Problem requirements -
Repeat the entries below exactly as they appear, with no pictures.

=== Working data ===

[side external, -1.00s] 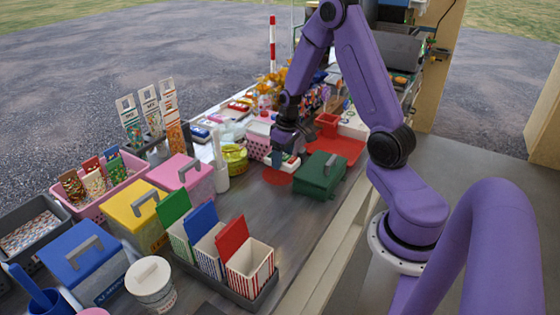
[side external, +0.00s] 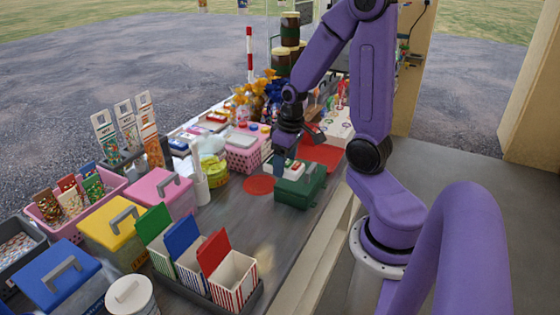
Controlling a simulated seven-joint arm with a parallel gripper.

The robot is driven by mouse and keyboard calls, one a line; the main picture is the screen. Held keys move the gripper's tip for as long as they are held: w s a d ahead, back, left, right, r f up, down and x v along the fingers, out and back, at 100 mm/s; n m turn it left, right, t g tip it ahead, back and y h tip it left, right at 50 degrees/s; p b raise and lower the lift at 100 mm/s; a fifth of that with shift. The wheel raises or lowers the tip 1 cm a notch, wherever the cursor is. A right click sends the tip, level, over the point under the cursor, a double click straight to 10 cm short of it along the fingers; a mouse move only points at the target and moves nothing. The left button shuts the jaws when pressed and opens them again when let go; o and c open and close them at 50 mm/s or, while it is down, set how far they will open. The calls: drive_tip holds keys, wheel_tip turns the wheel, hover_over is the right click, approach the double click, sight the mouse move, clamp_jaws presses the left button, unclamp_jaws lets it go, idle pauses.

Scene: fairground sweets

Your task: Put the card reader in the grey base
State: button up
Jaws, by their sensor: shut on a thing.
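My gripper (side external: 286,159) points down over the counter, just behind the green box. It is shut on a small pale object with red and green spots (side external: 293,170), which I take to be the card reader. The gripper and the green box partly hide it, and I cannot tell whether it touches the counter. A dark grey tilted piece (side external: 314,133) shows just right of the gripper, by the red mat. It may be the grey base, but it is too small to be sure.
The green box (side external: 300,190) stands close in front of the gripper. A pink basket (side external: 243,158) and a yellow-green tub (side external: 213,170) are to the left. A red mat (side external: 322,157) lies behind. The counter's front middle (side external: 270,225) is clear.

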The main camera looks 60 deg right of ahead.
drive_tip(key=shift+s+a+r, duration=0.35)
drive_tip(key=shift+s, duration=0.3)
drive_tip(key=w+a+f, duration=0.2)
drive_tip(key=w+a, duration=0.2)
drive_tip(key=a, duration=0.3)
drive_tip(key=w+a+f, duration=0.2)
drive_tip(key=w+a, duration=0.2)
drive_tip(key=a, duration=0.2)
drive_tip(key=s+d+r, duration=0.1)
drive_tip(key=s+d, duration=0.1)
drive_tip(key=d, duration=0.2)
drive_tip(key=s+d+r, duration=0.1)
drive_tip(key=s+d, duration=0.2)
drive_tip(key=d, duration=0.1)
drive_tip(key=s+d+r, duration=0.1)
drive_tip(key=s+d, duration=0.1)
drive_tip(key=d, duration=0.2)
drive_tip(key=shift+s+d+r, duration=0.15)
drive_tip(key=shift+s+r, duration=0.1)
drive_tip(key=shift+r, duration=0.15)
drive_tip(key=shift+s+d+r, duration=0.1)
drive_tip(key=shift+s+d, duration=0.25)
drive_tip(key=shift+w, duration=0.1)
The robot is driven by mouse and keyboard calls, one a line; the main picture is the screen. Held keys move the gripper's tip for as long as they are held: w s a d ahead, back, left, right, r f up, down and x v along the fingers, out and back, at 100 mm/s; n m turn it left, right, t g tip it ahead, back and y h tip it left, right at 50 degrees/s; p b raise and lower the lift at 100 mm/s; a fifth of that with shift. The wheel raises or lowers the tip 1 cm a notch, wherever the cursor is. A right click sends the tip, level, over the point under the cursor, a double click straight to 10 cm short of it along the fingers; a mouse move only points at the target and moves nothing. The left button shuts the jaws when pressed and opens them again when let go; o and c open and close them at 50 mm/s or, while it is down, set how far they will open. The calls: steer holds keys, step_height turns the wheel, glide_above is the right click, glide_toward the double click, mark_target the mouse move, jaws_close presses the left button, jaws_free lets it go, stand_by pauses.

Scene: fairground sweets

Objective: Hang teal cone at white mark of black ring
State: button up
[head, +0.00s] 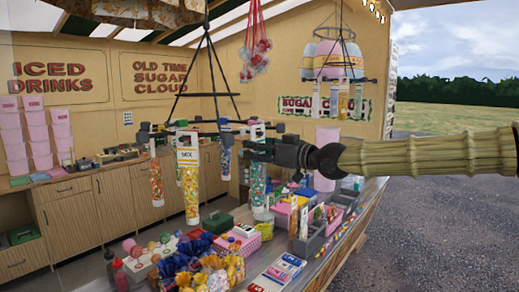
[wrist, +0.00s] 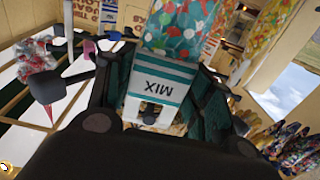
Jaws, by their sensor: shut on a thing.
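My gripper (head: 262,148) is shut on the teal cone (head: 258,190), at its top end. The cone hangs upright, tip down, above the counter, with coloured sweets inside. In the wrist view its white label (wrist: 160,85) with teal stripes and the word MIX sits between my fingers (wrist: 150,110). The black ring (head: 205,124) hangs from rods at the upper left, close to my gripper. A yellow cone (head: 188,170), an orange cone (head: 156,182) and a blue cone (head: 225,158) hang on it. I cannot make out the white mark for certain.
A second hanging ring (head: 335,80) with several cones is at the upper right. Below, the counter (head: 340,245) is crowded with boxes, trays and sweet bags (head: 205,268). Red and white sweet bags (head: 255,60) hang above. Open ground lies to the right.

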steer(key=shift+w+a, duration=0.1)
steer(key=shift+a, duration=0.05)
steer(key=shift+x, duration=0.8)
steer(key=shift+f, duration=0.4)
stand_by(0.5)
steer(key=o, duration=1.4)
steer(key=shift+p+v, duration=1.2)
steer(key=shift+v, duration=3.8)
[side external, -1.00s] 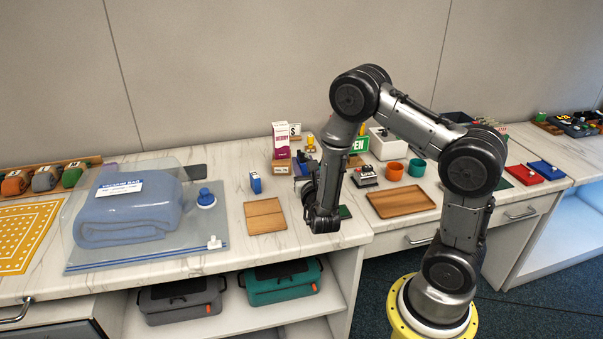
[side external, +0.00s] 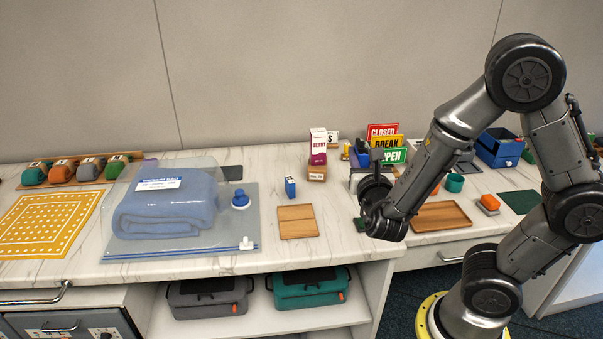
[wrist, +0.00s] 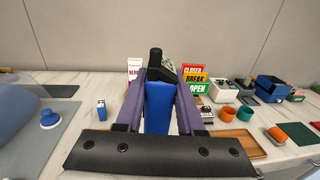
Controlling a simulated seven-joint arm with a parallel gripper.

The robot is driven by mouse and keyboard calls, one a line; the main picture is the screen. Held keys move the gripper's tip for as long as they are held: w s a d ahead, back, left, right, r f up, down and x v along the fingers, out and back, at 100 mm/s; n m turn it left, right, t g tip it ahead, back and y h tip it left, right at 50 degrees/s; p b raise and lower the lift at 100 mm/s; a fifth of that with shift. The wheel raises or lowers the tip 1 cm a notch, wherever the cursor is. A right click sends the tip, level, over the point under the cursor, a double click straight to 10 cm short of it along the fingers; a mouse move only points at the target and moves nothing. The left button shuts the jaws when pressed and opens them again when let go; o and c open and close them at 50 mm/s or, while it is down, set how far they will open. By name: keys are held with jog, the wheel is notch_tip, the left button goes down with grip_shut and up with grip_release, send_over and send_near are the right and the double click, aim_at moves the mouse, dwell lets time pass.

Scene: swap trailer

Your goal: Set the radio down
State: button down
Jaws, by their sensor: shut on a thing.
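In the wrist view, my gripper (wrist: 160,88) has its two purple fingers shut on what looks like the radio (wrist: 158,108), a blue body with a dark top and a black stub. The radio is upright between the fingers; its lower end is hidden by my gripper's dark front plate. In the side view, my gripper end (side external: 376,192) is over the counter, right of a wooden board. My wrist hides the grip and most of the radio there, so I cannot tell its height above the counter.
The wooden board (side external: 297,222) and a small blue box (side external: 290,187) are left of my gripper. A brown tray (side external: 440,216) is to its right. CLOSED, BREAK and OPEN signs (side external: 394,156) stand behind. A bagged blue blanket (side external: 165,212) fills the left. A dark green mat (side external: 519,202) lies right.

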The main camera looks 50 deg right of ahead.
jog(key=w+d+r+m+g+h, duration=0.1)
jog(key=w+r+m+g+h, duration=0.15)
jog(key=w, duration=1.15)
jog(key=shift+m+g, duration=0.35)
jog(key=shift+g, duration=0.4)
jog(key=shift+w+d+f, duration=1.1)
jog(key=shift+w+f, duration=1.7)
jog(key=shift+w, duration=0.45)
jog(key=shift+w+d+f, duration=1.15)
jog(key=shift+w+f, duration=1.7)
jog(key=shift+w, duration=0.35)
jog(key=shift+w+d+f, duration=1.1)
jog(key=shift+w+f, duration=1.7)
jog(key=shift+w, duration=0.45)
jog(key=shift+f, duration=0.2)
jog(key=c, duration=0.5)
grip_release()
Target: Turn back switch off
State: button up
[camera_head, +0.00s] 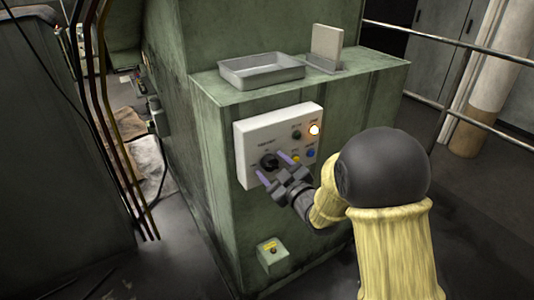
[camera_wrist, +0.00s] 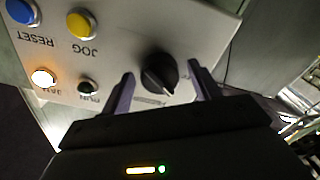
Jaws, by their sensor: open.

===

Output of the task -
[side external, -1.00s] 
[side external, +0.00s] 
Controlling a simulated seven-joint arm with a parallel gripper.

The robot is driven by mouse and keyboard calls, one a line; the main picture is the screen. Held keys move the gripper's tip for as long as they are held: w s a d ahead, back, left, right, r f up, down and x v along the fingers, out and back, at 100 mm/s; n m turn it left, right, t g tip it ahead, back and y h tip it left, right at 50 degrees/s; p b raise and lower the lift at 100 mm/s; a fifth of that with shift. The wheel raises or lowers the tip 1 cm a notch, wherever the cursor is. A right click sends the tip, level, over the point under the cursor, a double click straight to 10 cm short of it along the fingers; a mouse move only points at the target and moves nothing. The left button shuts the jaws when pressed and opens them again when let go; o and c open and close them at 50 mm/s or, while it is down, set how far they will open. The calls: drive_tip holds keys, wheel_tip turns the wheel, hover_over is the right click, approach the double click, sight the mouse move, clamp_jaws presses the left button, unclamp_jaws lets it go, idle pauses.

Scene: fairground sweets

Your task: Put the card reader in the grey base
State: button up
Jaws, by their sensor: shut on a thing.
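My gripper (side external: 286,159) points down over the counter, just behind the green box. It is shut on a small pale object with red and green spots (side external: 293,170), which I take to be the card reader. The gripper and the green box partly hide it, and I cannot tell whether it touches the counter. A dark grey tilted piece (side external: 314,133) shows just right of the gripper, by the red mat. It may be the grey base, but it is too small to be sure.
The green box (side external: 300,190) stands close in front of the gripper. A pink basket (side external: 243,158) and a yellow-green tub (side external: 213,170) are to the left. A red mat (side external: 322,157) lies behind. The counter's front middle (side external: 270,225) is clear.

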The main camera looks 60 deg right of ahead.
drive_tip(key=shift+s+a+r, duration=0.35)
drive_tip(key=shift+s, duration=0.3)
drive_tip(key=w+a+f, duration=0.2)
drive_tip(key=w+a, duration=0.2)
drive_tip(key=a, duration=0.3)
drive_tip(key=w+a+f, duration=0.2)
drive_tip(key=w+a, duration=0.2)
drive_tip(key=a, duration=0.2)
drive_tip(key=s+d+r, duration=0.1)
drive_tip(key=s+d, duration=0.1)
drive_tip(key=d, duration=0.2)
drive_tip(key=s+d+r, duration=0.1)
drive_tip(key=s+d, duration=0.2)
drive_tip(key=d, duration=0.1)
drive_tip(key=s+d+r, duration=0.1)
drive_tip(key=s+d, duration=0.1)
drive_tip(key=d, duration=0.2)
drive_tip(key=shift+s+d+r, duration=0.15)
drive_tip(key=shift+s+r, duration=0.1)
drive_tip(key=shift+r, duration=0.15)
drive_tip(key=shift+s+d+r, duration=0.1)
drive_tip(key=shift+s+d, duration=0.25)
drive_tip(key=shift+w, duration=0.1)
The robot is driven by mouse and keyboard calls, one a line; the main picture is the screen. Held keys move the gripper's tip for as long as they are held: w s a d ahead, back, left, right, r f up, down and x v along the fingers, out and back, at 100 mm/s; n m turn it left, right, t g tip it ahead, back and y h tip it left, right at 50 degrees/s; p b raise and lower the lift at 100 mm/s; a fifth of that with shift. The wheel raises or lowers the tip 1 cm a notch, wherever the cursor is. A right click sends the tip, level, over the point under the cursor, a double click straight to 10 cm short of it along the fingers; a mouse move only points at the target and moves nothing. The left button shuts the jaws when pressed and opens them again when let go; o and c open and close them at 50 mm/s or, while it is down, set how far they will open. The calls: steer holds keys, step_height turns the wheel, glide_above is the right click, glide_toward the double click, mark_target the mouse move, jaws_close presses the left button, jaws_free lets it go, stand_by pauses.

Scene: fairground sweets

Objective: Hang teal cone at white mark of black ring
State: button up
[head, +0.00s] 
[wrist, +0.00s] 
Jaws, by their sensor: shut on a thing.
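My gripper (head: 262,148) is shut on the teal cone (head: 258,190), at its top end. The cone hangs upright, tip down, above the counter, with coloured sweets inside. In the wrist view its white label (wrist: 160,85) with teal stripes and the word MIX sits between my fingers (wrist: 150,110). The black ring (head: 205,124) hangs from rods at the upper left, close to my gripper. A yellow cone (head: 188,170), an orange cone (head: 156,182) and a blue cone (head: 225,158) hang on it. I cannot make out the white mark for certain.
A second hanging ring (head: 335,80) with several cones is at the upper right. Below, the counter (head: 340,245) is crowded with boxes, trays and sweet bags (head: 205,268). Red and white sweet bags (head: 255,60) hang above. Open ground lies to the right.

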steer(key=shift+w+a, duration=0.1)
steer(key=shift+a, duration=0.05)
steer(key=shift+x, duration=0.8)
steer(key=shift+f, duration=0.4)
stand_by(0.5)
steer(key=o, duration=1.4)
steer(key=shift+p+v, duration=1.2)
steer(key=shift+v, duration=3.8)
[side external, -1.00s] 
[side external, +0.00s] 
[wrist, +0.00s] 
Controlling a simulated seven-joint arm with a parallel gripper.

The robot is driven by mouse and keyboard calls, one a line; the main picture is the screen. Held keys move the gripper's tip for as long as they are held: w s a d ahead, back, left, right, r f up, down and x v along the fingers, out and back, at 100 mm/s; n m turn it left, right, t g tip it ahead, back and y h tip it left, right at 50 degrees/s; p b raise and lower the lift at 100 mm/s; a fifth of that with shift. The wheel raises or lowers the tip 1 cm a notch, wherever the cursor is. A right click sends the tip, level, over the point under the cursor, a double click straight to 10 cm short of it along the fingers; a mouse move only points at the target and moves nothing. The left button shuts the jaws when pressed and opens them again when let go; o and c open and close them at 50 mm/s or, while it is down, set how far they will open. By name: keys are held with jog, the wheel is notch_tip, the left button goes down with grip_shut and up with grip_release, send_over and send_near are the right and the double click, aim_at moves the mouse, dwell lets time pass.

Scene: swap trailer

Your goal: Set the radio down
State: button down
Jaws, by their sensor: shut on a thing.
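In the wrist view, my gripper (wrist: 160,88) has its two purple fingers shut on what looks like the radio (wrist: 158,108), a blue body with a dark top and a black stub. The radio is upright between the fingers; its lower end is hidden by my gripper's dark front plate. In the side view, my gripper end (side external: 376,192) is over the counter, right of a wooden board. My wrist hides the grip and most of the radio there, so I cannot tell its height above the counter.
The wooden board (side external: 297,222) and a small blue box (side external: 290,187) are left of my gripper. A brown tray (side external: 440,216) is to its right. CLOSED, BREAK and OPEN signs (side external: 394,156) stand behind. A bagged blue blanket (side external: 165,212) fills the left. A dark green mat (side external: 519,202) lies right.

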The main camera looks 50 deg right of ahead.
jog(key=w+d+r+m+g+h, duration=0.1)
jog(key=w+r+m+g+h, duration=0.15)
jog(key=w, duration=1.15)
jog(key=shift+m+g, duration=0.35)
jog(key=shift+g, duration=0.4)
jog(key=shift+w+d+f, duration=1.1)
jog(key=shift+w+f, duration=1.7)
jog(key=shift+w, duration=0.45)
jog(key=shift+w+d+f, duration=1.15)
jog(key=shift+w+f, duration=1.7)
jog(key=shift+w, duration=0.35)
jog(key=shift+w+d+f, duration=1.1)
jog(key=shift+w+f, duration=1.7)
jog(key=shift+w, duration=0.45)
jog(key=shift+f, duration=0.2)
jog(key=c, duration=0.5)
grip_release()
Target: Turn back switch off
State: button up
[camera_head, +0.00s] 
[camera_wrist, +0.00s] 
Jaws, by their sensor: open.

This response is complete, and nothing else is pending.